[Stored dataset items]

★ ★ ★ ★

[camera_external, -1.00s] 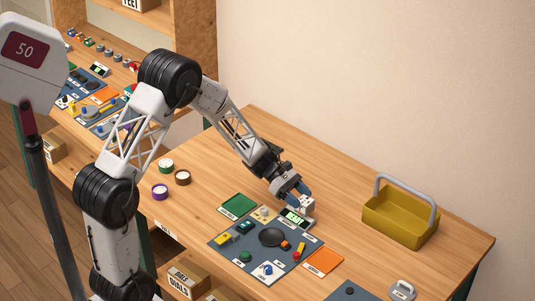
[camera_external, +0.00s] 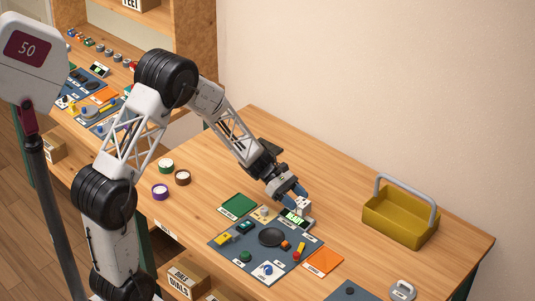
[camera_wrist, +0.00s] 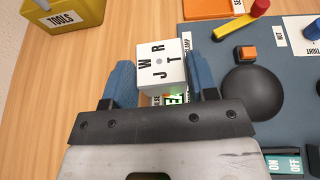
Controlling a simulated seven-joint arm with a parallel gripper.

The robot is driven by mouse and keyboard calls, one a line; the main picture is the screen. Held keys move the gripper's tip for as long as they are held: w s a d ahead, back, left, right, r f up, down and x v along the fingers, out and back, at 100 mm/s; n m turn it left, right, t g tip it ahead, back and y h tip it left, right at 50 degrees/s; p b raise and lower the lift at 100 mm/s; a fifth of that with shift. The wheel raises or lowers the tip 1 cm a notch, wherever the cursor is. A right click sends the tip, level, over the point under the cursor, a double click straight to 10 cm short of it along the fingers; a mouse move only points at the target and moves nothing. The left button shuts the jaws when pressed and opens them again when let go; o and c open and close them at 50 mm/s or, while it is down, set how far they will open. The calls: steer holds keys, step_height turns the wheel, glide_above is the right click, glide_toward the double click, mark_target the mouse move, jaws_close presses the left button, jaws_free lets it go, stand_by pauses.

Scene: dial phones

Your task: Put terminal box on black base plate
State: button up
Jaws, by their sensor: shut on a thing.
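The terminal box appears to be the white cube (camera_wrist: 160,66) with black letters J, W, R and T. It sits between the blue fingers of my gripper (camera_wrist: 163,72), which is shut on it. In the external view the box (camera_external: 303,206) is at the fingertips, just above or beside a green-lit display (camera_external: 294,219); I cannot tell whether they touch. The round black piece (camera_external: 271,237), taken as the black base plate, lies on the blue-grey mat to the lower left of the box. It also shows in the wrist view (camera_wrist: 252,94) and looks empty.
The mat (camera_external: 240,254) holds several small coloured parts around the black piece. A green square (camera_external: 239,206) and an orange square (camera_external: 323,262) flank it. A yellow toolbox (camera_external: 399,220) stands to the right. Wood behind the gripper is clear.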

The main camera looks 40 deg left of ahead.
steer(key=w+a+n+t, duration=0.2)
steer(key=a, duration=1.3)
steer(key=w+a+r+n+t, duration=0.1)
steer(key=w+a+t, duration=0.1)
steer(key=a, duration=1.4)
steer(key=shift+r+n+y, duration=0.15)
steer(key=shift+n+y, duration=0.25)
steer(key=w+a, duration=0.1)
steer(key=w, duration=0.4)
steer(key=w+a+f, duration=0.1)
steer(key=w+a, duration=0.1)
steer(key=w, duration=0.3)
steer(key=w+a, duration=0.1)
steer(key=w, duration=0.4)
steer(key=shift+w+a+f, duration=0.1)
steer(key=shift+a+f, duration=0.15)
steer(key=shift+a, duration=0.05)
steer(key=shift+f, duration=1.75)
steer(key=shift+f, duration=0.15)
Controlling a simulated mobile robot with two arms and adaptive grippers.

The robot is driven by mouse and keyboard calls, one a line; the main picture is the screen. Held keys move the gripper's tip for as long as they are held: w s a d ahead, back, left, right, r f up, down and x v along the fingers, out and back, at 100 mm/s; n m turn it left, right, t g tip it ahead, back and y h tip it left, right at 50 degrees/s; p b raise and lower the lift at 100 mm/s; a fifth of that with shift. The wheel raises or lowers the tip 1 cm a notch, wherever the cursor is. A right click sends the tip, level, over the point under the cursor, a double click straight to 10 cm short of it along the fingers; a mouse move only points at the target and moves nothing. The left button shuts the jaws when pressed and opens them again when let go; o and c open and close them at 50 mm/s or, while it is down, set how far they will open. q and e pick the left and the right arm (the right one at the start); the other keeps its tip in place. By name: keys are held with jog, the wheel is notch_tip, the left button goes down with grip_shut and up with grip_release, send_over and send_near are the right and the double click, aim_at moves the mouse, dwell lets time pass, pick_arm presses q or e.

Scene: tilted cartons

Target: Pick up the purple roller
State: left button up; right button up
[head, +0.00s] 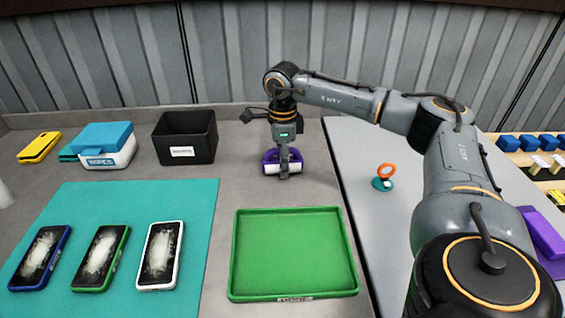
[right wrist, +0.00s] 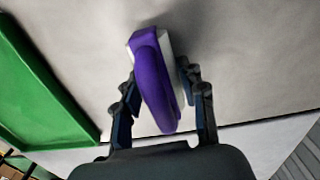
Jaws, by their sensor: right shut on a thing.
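The purple roller (head: 270,157) has a purple handle and a white part, and is at the back middle of the grey table. My right gripper (head: 284,170) is at it, pointing down, shut on it. In the right wrist view the purple roller (right wrist: 152,80) lies between the two dark fingers of my right gripper (right wrist: 160,105). Whether the roller touches the table I cannot tell. My left gripper is not in view.
A green tray (head: 294,209) lies in front of the roller. A black bin (head: 185,150) and a blue-lidded wipes box (head: 105,150) stand to the left. Several phones lie on a teal mat (head: 130,196). An orange ring-topped object (head: 386,172) stands on the right table.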

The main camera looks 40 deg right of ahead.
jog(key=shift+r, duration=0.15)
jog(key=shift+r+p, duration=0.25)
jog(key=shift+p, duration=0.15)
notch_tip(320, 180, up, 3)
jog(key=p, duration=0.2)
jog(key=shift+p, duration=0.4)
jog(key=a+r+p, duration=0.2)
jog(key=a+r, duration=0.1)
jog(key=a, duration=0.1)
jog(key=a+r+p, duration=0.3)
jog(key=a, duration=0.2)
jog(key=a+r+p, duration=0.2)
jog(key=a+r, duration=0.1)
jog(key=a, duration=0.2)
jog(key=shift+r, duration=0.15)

★ ★ ★ ★

> [Given request]: Except for the pictures, reproduce every line exactly.

> [Written answer]:
[camera_external, -1.00s] 
[camera_external, +0.00s] 
[camera_wrist, +0.00s] 
Controlling a simulated seven-joint arm with a parallel gripper.

The robot is driven by mouse and keyboard calls, one a line; the main picture is the screen. Held keys move the gripper's tip for as long as they are held: w s a d ahead, back, left, right, r f up, down and x v along the fingers, out and back, at 100 mm/s; n m turn it left, right, t g tip it ahead, back and y h tip it left, right at 50 degrees/s; p b raise and lower the lift at 100 mm/s; a fifth of that with shift. The wheel raises or lowers the tip 1 cm a notch, wherever the cursor is. A right click sends the tip, level, over the point under the cursor, a double click straight to 10 cm short of it along the fingers; a mouse move only points at the target and moves nothing. The left button shuts the jaws when pressed and opens them again when let go; o and c open and close them at 50 mm/s or, while it is down, set how far they will open. The calls: steer holds keys, step_height turns the wheel, glide_above is the right click, glide_toward the double click, mark_target the mouse move, jaws_close presses the left button, jaws_free lets it go, stand_by pauses.

Scene: dial phones

Your task: Put terminal box on black base plate
State: button up
Jaws, by their sensor: shut on a thing.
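The terminal box appears to be the white cube (camera_wrist: 160,66) with black letters J, W, R and T. It sits between the blue fingers of my gripper (camera_wrist: 163,72), which is shut on it. In the external view the box (camera_external: 303,206) is at the fingertips, just above or beside a green-lit display (camera_external: 294,219); I cannot tell whether they touch. The round black piece (camera_external: 271,237), taken as the black base plate, lies on the blue-grey mat to the lower left of the box. It also shows in the wrist view (camera_wrist: 252,94) and looks empty.
The mat (camera_external: 240,254) holds several small coloured parts around the black piece. A green square (camera_external: 239,206) and an orange square (camera_external: 323,262) flank it. A yellow toolbox (camera_external: 399,220) stands to the right. Wood behind the gripper is clear.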

The main camera looks 40 deg left of ahead.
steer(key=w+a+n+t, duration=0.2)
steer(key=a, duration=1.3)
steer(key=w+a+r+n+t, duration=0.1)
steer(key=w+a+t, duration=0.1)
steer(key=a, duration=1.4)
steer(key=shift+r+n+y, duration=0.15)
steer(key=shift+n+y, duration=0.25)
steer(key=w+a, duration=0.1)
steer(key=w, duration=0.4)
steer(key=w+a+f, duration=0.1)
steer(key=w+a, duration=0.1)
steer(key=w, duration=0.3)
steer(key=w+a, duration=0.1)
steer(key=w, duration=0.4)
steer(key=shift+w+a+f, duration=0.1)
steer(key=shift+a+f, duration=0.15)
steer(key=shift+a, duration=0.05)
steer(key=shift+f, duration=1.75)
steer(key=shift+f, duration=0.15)
Controlling a simulated mobile robot with two arms and adaptive grippers.

The robot is driven by mouse and keyboard calls, one a line; the main picture is the screen. Held keys move the gripper's tip for as long as they are held: w s a d ahead, back, left, right, r f up, down and x v along the fingers, out and back, at 100 mm/s; n m turn it left, right, t g tip it ahead, back and y h tip it left, right at 50 degrees/s; p b raise and lower the lift at 100 mm/s; a fifth of that with shift. The wheel raises or lowers the tip 1 cm a notch, wherever the cursor is. A right click sends the tip, level, over the point under the cursor, a double click straight to 10 cm short of it along the fingers; a mouse move only points at the target and moves nothing. The left button shuts the jaws when pressed and opens them again when let go; o and c open and close them at 50 mm/s or, while it is down, set how far they will open. q and e pick the left and the right arm (the right one at the start); the other keeps its tip in place. By name: keys are held with jog, the wheel is notch_tip, the left button goes down with grip_shut and up with grip_release, send_over and send_near are the right and the double click, aim_at moves the mouse, dwell lets time pass, pick_arm presses q or e.

Scene: tilted cartons

Target: Pick up the purple roller
State: left button up; right button up
[head, +0.00s] 
[right wrist, +0.00s] 
Jaws, by their sensor: right shut on a thing.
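The purple roller (head: 270,157) has a purple handle and a white part, and is at the back middle of the grey table. My right gripper (head: 284,170) is at it, pointing down, shut on it. In the right wrist view the purple roller (right wrist: 152,80) lies between the two dark fingers of my right gripper (right wrist: 160,105). Whether the roller touches the table I cannot tell. My left gripper is not in view.
A green tray (head: 294,209) lies in front of the roller. A black bin (head: 185,150) and a blue-lidded wipes box (head: 105,150) stand to the left. Several phones lie on a teal mat (head: 130,196). An orange ring-topped object (head: 386,172) stands on the right table.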

The main camera looks 40 deg right of ahead.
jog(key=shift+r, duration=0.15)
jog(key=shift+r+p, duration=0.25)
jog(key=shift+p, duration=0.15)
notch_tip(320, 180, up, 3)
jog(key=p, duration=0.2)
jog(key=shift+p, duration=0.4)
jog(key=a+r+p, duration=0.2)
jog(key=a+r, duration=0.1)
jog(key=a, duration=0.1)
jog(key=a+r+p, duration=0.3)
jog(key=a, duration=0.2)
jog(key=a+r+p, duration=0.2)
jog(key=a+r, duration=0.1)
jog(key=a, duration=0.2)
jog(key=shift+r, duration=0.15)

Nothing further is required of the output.